** Start **

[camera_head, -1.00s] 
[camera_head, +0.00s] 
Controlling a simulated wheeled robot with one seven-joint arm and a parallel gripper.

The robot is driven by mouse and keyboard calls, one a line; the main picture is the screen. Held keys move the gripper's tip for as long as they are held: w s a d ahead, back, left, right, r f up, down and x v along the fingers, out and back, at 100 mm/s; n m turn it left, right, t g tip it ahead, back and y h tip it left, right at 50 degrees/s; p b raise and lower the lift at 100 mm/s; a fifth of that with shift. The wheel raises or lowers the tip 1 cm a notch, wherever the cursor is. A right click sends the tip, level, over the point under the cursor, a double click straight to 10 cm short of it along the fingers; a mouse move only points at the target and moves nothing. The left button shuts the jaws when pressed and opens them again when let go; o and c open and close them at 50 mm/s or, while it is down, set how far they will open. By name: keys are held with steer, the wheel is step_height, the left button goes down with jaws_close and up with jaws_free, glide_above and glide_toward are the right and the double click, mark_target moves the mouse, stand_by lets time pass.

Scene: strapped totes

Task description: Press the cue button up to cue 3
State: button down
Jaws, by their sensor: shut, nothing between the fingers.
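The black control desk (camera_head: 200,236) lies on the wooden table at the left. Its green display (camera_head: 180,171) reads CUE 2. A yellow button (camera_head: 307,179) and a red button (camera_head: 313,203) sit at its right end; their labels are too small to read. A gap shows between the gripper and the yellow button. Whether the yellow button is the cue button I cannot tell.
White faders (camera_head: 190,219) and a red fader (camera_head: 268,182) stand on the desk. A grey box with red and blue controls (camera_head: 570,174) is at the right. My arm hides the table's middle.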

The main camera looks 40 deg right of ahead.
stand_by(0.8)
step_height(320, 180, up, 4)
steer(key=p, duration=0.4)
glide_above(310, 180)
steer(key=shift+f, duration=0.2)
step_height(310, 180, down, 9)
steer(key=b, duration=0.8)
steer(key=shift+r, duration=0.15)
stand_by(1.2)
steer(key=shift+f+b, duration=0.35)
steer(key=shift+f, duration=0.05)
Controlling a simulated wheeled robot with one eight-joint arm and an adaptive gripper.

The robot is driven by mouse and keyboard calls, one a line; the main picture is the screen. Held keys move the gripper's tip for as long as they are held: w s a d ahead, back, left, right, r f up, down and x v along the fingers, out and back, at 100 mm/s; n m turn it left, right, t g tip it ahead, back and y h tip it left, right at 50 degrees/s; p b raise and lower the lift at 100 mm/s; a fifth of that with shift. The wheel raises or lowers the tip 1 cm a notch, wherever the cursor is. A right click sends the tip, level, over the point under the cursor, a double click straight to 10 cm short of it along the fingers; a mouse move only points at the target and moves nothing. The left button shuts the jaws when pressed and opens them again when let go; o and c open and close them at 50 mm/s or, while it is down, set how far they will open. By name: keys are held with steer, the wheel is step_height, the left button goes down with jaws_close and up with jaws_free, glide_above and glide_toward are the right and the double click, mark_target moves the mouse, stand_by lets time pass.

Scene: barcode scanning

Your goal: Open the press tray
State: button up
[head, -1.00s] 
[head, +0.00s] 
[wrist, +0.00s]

** End **

**PROBLEM DETAILS**
Of the lines in the records, how many contain the word "joint"? Answer with the number and nothing else.

**OUTPUT**
2